[Aim of the task]: Search the data for the word "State" and copy every line that contains it.

[Data supplied]:
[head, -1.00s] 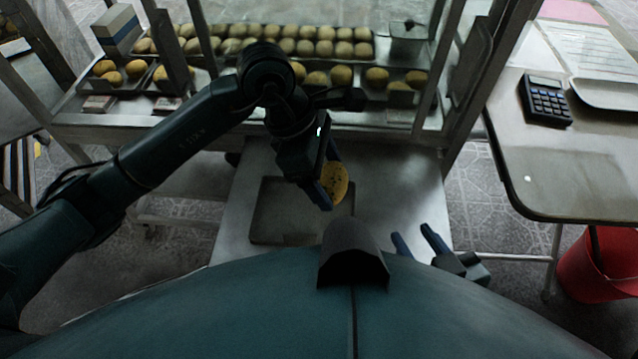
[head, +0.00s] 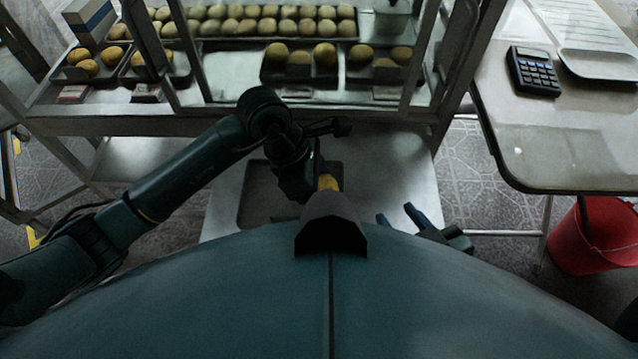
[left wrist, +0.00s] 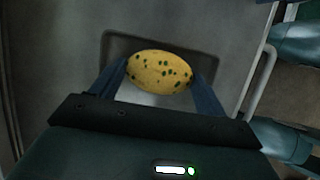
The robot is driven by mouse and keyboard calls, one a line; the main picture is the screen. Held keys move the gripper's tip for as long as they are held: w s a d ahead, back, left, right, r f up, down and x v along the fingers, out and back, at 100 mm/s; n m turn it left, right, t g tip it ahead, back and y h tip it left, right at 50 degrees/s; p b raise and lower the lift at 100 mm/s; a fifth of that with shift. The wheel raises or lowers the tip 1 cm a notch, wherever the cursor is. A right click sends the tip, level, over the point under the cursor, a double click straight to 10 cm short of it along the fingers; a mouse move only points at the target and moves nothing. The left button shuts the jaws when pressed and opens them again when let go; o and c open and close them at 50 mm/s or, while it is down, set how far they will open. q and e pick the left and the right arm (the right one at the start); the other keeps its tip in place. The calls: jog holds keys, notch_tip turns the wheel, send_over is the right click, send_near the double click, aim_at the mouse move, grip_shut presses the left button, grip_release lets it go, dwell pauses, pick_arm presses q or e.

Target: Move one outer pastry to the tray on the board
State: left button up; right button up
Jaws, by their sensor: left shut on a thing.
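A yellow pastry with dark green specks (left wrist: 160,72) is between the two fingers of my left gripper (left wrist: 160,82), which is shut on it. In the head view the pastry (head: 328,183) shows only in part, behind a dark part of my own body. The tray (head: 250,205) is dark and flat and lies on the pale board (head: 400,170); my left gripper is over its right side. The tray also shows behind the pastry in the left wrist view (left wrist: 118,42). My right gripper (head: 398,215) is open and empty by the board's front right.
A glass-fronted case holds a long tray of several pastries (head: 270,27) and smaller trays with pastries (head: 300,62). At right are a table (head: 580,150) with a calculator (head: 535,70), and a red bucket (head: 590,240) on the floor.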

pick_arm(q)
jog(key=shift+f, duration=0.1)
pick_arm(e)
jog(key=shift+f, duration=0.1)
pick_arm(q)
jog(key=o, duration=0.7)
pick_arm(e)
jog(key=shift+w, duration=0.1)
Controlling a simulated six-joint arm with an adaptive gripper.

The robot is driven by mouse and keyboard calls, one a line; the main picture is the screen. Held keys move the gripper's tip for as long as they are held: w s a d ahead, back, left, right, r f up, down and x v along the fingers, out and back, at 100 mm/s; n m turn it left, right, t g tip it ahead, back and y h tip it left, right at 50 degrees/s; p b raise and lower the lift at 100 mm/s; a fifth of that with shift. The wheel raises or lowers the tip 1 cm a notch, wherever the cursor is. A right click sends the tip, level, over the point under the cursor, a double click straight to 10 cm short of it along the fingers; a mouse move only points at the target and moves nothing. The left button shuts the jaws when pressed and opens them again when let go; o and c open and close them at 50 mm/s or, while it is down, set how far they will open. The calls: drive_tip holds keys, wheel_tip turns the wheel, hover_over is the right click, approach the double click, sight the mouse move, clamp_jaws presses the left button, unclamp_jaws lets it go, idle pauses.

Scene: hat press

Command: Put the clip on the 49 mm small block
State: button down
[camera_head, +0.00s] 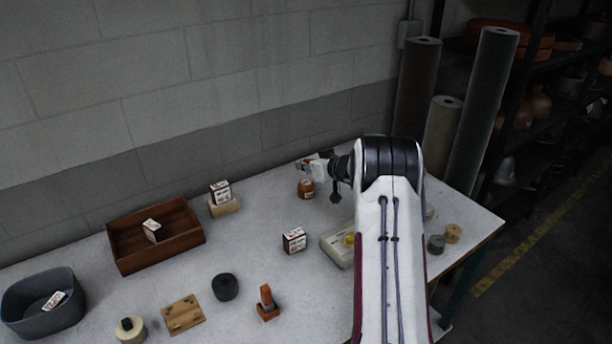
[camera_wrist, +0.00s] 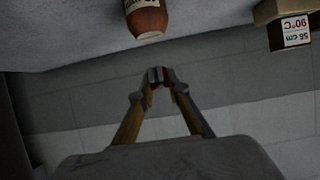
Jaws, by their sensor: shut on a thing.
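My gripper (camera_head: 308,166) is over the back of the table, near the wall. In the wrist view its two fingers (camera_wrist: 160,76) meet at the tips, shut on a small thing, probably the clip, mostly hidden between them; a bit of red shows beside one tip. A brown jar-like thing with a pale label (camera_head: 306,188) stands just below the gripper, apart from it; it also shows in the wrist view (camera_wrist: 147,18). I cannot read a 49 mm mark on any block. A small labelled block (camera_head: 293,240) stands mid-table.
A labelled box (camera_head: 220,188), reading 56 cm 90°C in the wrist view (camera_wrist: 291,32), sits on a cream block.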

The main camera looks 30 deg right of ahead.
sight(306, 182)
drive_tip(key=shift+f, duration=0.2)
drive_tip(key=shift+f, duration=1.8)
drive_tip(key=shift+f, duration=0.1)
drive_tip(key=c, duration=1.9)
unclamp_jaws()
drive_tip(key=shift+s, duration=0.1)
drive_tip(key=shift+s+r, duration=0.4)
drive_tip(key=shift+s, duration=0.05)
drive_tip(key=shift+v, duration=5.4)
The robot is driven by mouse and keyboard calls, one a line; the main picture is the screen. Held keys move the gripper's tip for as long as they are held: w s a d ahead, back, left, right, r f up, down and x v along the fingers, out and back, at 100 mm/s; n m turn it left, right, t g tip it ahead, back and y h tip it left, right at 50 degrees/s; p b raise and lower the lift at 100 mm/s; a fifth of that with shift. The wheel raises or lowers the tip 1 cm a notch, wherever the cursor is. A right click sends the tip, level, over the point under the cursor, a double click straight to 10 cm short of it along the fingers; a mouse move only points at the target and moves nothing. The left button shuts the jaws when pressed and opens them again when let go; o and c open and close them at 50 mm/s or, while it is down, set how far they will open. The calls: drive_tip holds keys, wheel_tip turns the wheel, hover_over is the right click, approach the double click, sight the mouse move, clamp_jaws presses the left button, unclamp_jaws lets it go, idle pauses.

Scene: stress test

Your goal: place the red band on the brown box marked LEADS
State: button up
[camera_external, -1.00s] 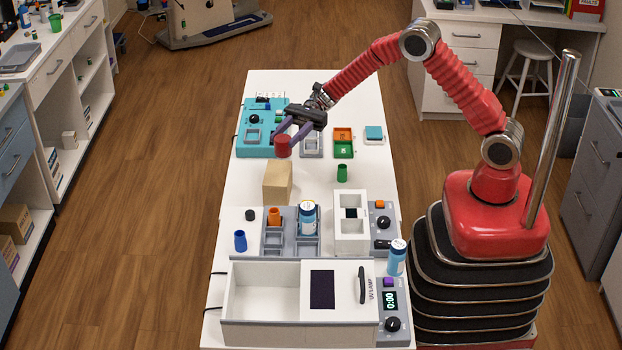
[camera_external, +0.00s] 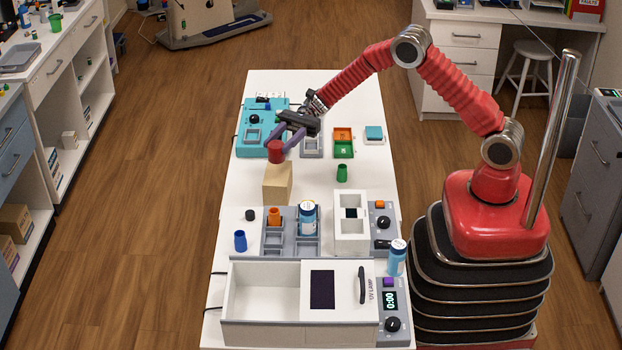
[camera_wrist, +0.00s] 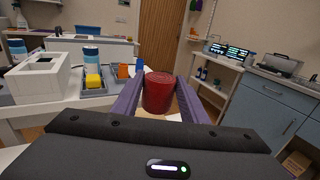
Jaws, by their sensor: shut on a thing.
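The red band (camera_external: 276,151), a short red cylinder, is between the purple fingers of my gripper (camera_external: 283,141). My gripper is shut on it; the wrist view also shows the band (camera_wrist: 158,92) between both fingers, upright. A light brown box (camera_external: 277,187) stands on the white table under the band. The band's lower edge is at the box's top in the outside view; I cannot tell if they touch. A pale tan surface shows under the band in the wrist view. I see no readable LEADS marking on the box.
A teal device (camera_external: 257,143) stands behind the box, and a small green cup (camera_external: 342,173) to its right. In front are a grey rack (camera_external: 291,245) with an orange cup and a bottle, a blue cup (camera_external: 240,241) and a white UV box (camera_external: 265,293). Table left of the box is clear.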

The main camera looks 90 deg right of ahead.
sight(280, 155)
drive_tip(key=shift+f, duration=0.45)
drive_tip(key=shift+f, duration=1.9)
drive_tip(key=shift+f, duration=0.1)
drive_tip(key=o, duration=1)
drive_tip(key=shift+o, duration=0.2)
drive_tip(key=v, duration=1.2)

[In response]:
State: left button up; right button up
State: button down
State: button up

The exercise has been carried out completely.